If you are to view the Gallipoli offensive as the premise of the ANZAC holiday, the Gallipoli campaign of 1915-16 was the result of a failed attempt by Allied naval forces to control the sea channel between Europe and Russia. The land offensive that ensued, ordained by Sir Ian Hamilton, was a complete disaster. During the April landing and the August offensive the systems put into place to evacuate wounded soldiers was overloaded and as a result fell into disarray. Hamilton wrote in his summation of Gallipoli that an estimated total of 15,000 New Zealand soldiers landed on the Gallipoli peninsula in the months of April, May, June and July. A total of 7991 were either died or were wounded within the time frame of landing ashore on April 25th – 15 Decemberth 1915 when the ANZAC’s when evacuations began. The resulting casualty rate was shown to be a frightening 53%.
(An Australian officer visits a comrade’s grave on Gallipoli)
This directly relates to my claim that ANZAC day is a glorification of violence and imperialistic values because the statistics shown are in stark contrast to the portrayal given by the Returned Services Association (RSA), which is quoted as saying the Gallipoli offensive should be remembered as ‘darkness breaking into sunrise’ This is important to my argument because it displays the nationalist ideas and the glorification of violence that ANZAC day encapsulates. It is also important to take into account that initially the government suggested church services together with recruiting meetings were an appropriate means of commemoration for fallen soldiers. The relevance of this information is that even after suffering such massive losses, the newly formed RSA believed it paramount to continue sending soldiers.
(Anzac Day, 1916)
On the surface ANZAC day is represented as a day for remembrance and memorial. But, if you delve into the colourful history of ANZAC day it is apparent that it is a quasi-political celebration promoting imperialist and nationalist values. During the Vietnam War there was a public outcry against the war as a direct response to New Zealand’s own army involvement in suppressing the National Liberation Front. This led to ANZAC day being deemed disgraceful in the eyes of the public. This is shown by the events that took place on ANZAC day in 1967 (when New Zealand had reached its peak involvement in the Vietnamese war) as Members of the Progressive Youth Movement in Christchurch attempted to lay a wreath following the dawn service to pay respect to those killed by imperialism in Vietnam. The group were immediately detained and charged with disorderly behaviour. The New Zealand military was discredited in the years following the Vietnamese war. Anzac Day was then revamped to promote New Zealand’s involvement in future warfronts as a peaceful force.

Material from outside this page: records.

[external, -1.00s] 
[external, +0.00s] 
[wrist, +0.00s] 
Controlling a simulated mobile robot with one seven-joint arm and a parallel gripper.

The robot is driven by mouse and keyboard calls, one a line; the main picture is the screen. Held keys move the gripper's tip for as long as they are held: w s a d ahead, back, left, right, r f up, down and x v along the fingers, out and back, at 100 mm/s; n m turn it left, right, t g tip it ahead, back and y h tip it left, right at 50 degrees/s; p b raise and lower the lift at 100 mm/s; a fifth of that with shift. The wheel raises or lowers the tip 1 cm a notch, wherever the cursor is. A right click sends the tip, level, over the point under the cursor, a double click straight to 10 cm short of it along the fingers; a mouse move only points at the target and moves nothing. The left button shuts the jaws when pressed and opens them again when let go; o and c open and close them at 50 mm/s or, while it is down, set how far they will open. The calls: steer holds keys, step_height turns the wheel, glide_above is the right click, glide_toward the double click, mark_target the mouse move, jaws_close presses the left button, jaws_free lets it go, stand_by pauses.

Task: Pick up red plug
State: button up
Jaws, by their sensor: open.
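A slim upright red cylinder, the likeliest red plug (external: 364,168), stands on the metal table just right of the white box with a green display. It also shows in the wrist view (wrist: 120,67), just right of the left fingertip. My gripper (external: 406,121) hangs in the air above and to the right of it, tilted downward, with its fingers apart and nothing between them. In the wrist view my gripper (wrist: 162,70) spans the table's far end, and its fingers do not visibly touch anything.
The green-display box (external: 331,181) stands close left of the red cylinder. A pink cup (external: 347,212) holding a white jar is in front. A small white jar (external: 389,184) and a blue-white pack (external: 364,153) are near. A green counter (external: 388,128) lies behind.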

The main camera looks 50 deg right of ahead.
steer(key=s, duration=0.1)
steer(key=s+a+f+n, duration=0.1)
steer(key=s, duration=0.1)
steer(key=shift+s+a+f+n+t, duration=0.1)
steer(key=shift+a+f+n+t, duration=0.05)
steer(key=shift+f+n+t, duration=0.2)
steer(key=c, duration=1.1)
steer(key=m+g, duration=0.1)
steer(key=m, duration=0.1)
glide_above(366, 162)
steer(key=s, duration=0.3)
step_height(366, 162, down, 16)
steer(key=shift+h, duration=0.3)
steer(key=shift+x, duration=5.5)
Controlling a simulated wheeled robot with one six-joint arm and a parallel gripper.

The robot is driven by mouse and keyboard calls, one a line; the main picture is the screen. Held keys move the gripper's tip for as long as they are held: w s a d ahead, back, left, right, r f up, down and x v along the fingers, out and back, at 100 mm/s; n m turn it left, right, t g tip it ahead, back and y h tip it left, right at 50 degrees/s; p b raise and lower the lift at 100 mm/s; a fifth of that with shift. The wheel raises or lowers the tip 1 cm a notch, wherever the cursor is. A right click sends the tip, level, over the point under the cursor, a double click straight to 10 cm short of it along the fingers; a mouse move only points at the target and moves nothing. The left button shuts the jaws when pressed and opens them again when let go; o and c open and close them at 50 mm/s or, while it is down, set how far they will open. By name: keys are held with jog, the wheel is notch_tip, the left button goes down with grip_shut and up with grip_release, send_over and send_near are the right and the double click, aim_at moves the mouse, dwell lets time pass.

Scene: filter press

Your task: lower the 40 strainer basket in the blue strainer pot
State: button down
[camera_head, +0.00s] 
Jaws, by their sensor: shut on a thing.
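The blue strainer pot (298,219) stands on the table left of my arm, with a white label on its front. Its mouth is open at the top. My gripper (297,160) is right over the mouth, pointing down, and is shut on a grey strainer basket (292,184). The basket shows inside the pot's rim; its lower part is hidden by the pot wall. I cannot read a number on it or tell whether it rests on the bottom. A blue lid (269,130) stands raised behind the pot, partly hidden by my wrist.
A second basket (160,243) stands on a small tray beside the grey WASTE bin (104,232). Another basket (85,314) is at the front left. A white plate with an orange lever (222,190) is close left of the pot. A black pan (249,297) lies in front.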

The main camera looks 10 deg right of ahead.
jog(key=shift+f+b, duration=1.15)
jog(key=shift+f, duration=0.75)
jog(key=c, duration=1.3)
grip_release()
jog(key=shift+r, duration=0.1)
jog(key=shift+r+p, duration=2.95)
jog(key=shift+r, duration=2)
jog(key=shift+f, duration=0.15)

(Magazine cover from June 1971)
This ideal was betrayed when, from 2001-2011 New Zealand SAS troops were, among other things, used in the detainment and imprisonment of Afghan war prisoners. According to Jon Stephenson’s (winner of the Bayeux-Calvados Prize for War Correspondents) Metro magazine article from May 2011, Jerry Mateparae (whom serves as Governor General) was directly linked to the authorisation of New Zealand troops in Afghanistan handing over innocents to US forces for torture. Mateparae has been quoted as saying in his 2014 ANZAC day address that we should all aspire to have “the commitment, courage, comradeship and spirit of all our service men and women, who exemplify the true Anzac spirit.” These events and quotations directly relate to my claim that ANZAC day is being used as a quasi-political celebration and is a glorification of violence and imperialistic values.
(Jon Stephenson (far left) with Band e Timur villagers detained in the 2002 raid. Mohammed Wali is second from left and Abdul Wahid is far right)
ANZAC day celebrations have become ‘Americanized’ in the approach taken towards soldiers and servicemen/women. John Key in his 2015 address has been quoted as saying: “The values of courage, comradeship and commitment shown on the battlefields of the First World War remain the foundations of our Defence Force today.” And “As we honour this Anzac spirit, 100 years after it was forged, we can be proud of those who served then, just as we are proud of those who serve today.” This directly reveals both the imperialistic values still held firmly today and also the apparent nationalistic views instilled into the public. Mateparae has also been quoted as saying in his 2015 ANZAC day address; “what observance of Anzac Day helps to affirm, are the qualities we prize: courage, compassion and comradeship – qualities which were displayed by our troops on the Gallipoli Peninsula and by our armed forces in subsequent conflicts.” This further solidifies the claim that ‘ANZAC day has become ‘Americanized’ in the approach taken towards soldiers and servicemen/women’ because, if you are to compare both John Key’s and Jerry Mateparae’s speech to an excerpt taken from an address to the American people by Obama on July 4th in which he states; “Defending our nation and our freedoms with strength and with sacrifice is your daily charge. And it’s the charge of all of us — the charge of all who serve worldwide, including our troops that are still in harm’s way, and their families back home. They serve, too.” They convey similar messages of nationalism and glorifying violence which links back to both the ‘Americanization’ of ANZAC day and also my initial point.
(Obama making his independence day address July 4th 2013)
(John Key making his ANZAC day address March 25th 2015)
Some would argue that ANZAC day in its entirety is a day of remembrance and the symbolism that can be derived is entirely implicit and unintentional in its nature. However, whilst ANZAC day is a cultural celebration of great importance it is culturally insensitive to use it as a double entendre to justify imperialism or glorify violence.
The evidence shown about the nature of both the events that shaped Gallipoli and its continued legacy have been laid out in the previous paragraphs. It is irrefutable that ANZAC day itself is a quasi-political celebration that promotes nationalism and rallies support for imperialistic views. It has also been made apparent that in recent years the culture surrounding ANZAC day has become more ‘Americanized’ in its approach to celebration and is detrimental to the celebrations intended message.